Un altro sistema era quello di passare un asse preventivamente spalmato di mattone rosso. Dove lasciava il colore era da martellare.
Da un documento dell’Archivio di Stato di Torino recante la data del 6 giugno 1586 si legge che la Comunità di Millaures ha acquistato dal nobile Espirt de Nevache, consignore di Bardonecchia, le rendite, redditi ecc., “sur les Moulins apellés de la Balme”.
L’uso dei mulini comunali era rigidamente regolato dai Bandi Campestri di Millaures del 1841 che all’articolo 6 lamentano l’abuso di molti di portare altrove il grano a macinare ed i semi di canapa da cui estrarre l’olio, cosicché il mugnaio non percepiva alcun guadagno né salario diventando sempre più difficile far fronte alle spese annuali di manutenzione del mulino e della macina. Stabiliva quindi che nessuno potesse macinare grano e fare olio al di fuori del mulino comunale fissando con il mugnaio la data presunta del trasporto e confermandola due giorni dopo.

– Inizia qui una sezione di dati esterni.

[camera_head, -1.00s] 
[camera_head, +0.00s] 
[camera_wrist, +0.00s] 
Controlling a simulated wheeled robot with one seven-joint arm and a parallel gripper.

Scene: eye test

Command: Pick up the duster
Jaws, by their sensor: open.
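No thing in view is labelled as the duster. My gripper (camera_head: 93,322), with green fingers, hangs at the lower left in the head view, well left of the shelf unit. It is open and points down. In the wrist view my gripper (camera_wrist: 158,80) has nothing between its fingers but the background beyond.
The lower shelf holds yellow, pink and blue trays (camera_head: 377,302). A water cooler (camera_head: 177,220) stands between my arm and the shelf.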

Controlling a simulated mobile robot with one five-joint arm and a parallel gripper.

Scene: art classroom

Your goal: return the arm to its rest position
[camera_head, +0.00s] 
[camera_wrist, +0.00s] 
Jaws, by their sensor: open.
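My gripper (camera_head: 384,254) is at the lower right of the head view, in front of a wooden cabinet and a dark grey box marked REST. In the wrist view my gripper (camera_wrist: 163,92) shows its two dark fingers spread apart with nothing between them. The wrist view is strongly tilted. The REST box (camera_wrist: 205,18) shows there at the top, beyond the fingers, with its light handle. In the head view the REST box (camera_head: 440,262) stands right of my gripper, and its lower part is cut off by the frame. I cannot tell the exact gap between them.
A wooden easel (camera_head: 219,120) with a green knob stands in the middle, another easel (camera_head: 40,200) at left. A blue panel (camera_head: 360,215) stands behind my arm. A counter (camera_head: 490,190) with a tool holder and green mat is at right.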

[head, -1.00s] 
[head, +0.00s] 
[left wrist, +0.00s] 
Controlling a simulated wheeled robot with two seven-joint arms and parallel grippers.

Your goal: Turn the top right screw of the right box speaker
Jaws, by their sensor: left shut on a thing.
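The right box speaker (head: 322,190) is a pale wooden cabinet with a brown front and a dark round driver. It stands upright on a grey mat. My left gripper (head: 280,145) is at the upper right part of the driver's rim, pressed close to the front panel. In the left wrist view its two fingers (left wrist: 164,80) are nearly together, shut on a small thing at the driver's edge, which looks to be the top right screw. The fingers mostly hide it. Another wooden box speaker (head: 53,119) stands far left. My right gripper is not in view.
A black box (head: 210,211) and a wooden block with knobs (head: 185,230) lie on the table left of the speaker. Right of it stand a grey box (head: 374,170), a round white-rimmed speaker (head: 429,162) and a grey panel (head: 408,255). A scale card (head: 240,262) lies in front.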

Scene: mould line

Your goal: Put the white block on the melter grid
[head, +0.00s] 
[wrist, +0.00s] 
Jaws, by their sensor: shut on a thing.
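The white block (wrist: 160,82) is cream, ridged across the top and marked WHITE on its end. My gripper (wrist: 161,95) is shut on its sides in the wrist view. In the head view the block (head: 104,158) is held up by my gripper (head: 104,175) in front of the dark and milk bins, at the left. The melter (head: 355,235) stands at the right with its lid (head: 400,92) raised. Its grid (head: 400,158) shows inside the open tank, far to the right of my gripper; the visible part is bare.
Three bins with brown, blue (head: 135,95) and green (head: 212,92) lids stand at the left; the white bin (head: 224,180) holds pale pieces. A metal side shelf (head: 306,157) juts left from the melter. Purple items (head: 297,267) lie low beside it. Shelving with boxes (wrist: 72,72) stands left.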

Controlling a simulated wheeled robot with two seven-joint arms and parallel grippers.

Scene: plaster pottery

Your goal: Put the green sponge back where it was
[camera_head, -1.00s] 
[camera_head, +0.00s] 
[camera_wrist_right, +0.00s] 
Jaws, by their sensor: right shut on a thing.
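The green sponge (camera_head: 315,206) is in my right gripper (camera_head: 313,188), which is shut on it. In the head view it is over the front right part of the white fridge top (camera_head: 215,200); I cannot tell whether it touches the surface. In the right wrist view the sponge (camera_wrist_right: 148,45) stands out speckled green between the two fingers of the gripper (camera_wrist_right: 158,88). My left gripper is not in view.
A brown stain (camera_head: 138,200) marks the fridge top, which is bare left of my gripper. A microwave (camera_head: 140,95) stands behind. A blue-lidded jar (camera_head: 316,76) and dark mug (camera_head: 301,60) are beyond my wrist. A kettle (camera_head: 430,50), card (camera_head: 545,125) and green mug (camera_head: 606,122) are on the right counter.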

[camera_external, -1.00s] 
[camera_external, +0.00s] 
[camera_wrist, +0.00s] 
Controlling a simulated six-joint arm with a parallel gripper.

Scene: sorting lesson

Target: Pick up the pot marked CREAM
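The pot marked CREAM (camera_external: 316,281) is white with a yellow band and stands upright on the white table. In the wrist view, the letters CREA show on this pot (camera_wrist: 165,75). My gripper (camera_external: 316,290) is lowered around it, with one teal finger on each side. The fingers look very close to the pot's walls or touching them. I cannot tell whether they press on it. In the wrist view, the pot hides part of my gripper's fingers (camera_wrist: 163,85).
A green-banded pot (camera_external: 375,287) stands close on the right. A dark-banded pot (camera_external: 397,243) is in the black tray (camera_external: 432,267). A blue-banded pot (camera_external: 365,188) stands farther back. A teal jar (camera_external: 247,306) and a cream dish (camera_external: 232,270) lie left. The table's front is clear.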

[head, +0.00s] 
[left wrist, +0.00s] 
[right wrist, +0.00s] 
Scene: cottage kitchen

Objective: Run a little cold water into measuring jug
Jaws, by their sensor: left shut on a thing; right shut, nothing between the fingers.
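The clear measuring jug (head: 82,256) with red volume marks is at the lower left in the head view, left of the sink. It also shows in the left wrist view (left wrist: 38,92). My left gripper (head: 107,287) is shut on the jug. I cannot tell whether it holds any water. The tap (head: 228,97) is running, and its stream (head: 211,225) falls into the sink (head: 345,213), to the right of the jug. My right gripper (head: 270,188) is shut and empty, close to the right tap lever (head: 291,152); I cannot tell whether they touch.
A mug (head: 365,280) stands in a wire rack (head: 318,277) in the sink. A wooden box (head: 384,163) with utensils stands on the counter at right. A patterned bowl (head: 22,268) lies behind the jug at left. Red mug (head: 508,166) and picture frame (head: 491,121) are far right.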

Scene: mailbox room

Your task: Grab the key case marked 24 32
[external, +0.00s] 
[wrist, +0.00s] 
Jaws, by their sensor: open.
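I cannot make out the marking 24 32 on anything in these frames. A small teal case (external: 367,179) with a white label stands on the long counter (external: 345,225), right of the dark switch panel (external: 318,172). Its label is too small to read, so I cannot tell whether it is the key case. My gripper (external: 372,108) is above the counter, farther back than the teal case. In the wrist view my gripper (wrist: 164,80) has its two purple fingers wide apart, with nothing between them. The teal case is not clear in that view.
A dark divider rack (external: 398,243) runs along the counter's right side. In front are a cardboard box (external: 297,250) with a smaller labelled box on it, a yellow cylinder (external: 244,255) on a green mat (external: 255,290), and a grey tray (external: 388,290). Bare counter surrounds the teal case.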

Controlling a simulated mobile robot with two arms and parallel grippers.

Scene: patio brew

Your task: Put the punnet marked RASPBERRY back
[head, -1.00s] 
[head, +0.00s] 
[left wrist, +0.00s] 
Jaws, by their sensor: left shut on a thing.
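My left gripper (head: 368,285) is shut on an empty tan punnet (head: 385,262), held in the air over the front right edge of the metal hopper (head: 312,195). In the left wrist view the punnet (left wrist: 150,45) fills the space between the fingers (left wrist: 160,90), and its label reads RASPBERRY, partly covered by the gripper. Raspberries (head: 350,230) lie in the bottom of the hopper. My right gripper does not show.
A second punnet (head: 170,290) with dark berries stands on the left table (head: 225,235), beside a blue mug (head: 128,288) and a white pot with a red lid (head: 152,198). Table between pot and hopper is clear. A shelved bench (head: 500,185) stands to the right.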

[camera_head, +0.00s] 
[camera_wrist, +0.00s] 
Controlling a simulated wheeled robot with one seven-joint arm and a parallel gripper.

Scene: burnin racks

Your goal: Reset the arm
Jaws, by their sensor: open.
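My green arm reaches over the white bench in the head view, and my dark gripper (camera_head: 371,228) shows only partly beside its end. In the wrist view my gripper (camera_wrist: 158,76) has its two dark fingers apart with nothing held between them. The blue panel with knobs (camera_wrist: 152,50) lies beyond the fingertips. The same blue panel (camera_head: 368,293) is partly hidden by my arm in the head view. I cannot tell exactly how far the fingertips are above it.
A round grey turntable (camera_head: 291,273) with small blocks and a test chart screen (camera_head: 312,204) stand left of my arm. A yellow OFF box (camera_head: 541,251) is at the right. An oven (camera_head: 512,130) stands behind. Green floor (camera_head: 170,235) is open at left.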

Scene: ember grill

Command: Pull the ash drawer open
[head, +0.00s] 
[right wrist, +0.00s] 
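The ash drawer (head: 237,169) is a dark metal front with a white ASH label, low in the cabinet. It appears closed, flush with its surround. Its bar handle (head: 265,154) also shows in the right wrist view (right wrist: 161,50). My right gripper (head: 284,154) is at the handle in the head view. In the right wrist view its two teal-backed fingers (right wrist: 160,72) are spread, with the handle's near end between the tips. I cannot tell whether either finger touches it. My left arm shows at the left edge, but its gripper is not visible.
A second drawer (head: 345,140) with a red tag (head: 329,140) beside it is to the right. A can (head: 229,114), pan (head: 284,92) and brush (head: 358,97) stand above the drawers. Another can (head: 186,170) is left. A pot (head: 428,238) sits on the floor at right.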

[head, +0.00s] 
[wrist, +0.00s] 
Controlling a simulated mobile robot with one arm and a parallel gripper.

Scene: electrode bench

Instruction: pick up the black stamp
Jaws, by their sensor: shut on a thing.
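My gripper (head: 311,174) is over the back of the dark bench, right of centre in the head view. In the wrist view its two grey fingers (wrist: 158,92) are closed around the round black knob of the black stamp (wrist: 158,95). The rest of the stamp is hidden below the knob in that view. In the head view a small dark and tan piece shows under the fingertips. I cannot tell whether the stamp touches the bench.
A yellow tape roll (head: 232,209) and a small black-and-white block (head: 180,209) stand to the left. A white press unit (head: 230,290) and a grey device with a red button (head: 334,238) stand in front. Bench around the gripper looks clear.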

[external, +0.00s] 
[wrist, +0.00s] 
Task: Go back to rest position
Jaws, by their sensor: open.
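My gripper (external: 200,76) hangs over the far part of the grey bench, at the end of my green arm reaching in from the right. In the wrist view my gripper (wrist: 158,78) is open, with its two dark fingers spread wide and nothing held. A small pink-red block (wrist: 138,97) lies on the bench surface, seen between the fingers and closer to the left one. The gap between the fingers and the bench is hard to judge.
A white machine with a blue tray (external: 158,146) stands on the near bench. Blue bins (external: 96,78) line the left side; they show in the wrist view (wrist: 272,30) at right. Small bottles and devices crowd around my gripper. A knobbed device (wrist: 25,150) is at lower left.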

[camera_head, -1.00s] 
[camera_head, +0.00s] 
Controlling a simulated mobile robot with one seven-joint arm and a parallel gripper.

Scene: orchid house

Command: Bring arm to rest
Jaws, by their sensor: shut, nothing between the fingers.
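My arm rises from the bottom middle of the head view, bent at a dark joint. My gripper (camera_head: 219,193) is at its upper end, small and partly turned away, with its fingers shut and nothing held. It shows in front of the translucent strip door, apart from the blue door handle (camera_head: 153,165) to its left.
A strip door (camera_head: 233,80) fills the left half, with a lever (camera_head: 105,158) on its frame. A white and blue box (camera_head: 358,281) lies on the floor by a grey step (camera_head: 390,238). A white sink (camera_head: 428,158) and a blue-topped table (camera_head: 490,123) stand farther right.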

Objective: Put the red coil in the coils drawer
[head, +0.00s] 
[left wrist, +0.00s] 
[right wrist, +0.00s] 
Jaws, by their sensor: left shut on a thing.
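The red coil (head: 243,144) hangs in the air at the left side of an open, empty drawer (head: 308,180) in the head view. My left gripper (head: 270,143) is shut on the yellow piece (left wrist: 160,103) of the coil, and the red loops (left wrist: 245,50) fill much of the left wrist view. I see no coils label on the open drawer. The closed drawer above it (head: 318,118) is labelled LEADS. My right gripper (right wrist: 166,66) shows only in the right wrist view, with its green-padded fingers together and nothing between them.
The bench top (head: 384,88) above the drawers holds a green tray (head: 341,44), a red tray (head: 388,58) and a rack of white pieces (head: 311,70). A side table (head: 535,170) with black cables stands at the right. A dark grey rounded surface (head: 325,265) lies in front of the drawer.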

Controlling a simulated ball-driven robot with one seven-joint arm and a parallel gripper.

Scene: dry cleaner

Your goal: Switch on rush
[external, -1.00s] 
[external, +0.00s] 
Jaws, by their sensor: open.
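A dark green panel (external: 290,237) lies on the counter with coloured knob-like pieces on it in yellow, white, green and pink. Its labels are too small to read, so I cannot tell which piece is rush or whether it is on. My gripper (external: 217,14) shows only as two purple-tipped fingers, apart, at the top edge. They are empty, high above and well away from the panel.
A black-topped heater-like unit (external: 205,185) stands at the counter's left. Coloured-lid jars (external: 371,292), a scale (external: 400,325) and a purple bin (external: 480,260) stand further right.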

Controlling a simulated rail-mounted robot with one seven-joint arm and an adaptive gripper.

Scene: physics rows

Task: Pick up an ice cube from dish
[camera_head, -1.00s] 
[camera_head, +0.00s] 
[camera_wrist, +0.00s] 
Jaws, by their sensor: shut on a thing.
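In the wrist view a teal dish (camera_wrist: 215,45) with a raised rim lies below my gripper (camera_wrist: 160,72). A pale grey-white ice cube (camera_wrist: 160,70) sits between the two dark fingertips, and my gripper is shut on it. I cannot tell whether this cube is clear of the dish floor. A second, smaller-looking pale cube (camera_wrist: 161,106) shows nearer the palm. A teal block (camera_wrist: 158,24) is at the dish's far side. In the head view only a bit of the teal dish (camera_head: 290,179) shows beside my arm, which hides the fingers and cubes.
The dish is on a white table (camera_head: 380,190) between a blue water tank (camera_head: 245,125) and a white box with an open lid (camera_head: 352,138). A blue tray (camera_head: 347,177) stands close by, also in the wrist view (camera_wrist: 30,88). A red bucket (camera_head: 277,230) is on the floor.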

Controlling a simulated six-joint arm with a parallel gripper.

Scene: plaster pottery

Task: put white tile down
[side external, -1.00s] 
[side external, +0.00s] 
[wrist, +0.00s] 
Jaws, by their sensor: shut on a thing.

Si poteva macinare altrove pagando però la
mouture ordinaria. Soltanto se le strade risultavano impraticabili a causa del maltempo il giorno stabilito, si poteva macinare altrove senza penalità previo una domanda al sindaco che doveva accertare il reale impedimento.
L’indispensabile esigenza da parte della popolazione di utilizzare i mulini per produrre farina fornì ai vari governi, fin da tempi remoti, l’occasione di porre balzelli e tasse facili da riscuotere.
Dal diario di Laurent Allizond di Millaures : “Dal primo gennaio 1869 il Governo ha messo imposte sui mulini per pagare i debiti dello stato e per emettere i biglietti della Banca (infine, stavamo molto meglio quando non avevamo che il piccolo Piemonte, la Savoia e Nizza).
Le imposte a cui si riferisce l’autore del diario furono introdotte dalla Destra Storica per risanare un grave disavanzo della finanza pubblica ideando un pagamento in base al numero di giri delle macine misurati con un apposito contatore meccanico. Venivano quindi conteggiati anche i giri a vuoto, normali nei piccoli mulini. La conseguenza fu un rincaro del pane che ebbe un impatto enorme sulla popolazione. Si ebbero proteste popolari anche molto dure, specialmente in Emilia Romagna, dove vennero represse nel sangue dalla forza pubblica. Si contarono oltre 250 morti e 1000 feriti.
Il mulino
dlë Baumë era alimentato dall’acqua che affluiva attraverso la costruzione e modificazione del canale di derivazione che pescava a monte del ponte provinciale nel torrente di Rochemolles e che forniva l’acqua ai compressori che pompavano aria nel tunnel ferroviario del Frejus. Lo stesso canale serviva, oltre che la macina, anche la fucina e la segheria idraulica posta a valle del mulino. Già nel 1890 poteva contare su tre ruote idrauliche. Più tardi, intorno al 1924-25 con l’elettrificazione, si installò un motore che serviva sia il mulino che la segheria.
La farina migliore si otteneva però con i mulini ad acqua perciò alcuni preferivano portare il grano al mulino dell’
Anvē di Beaulard (dove ora sorge il ristorante “Al Mulino”) che aveva le macine sempre ben scalpellate, o a
Ciärlina, dove si trovavano anche le carde per la lana.
Altri mulini a cui gli abitanti di Millaures potevano rivolgersi erano quelli privati di Royere e Beaulard.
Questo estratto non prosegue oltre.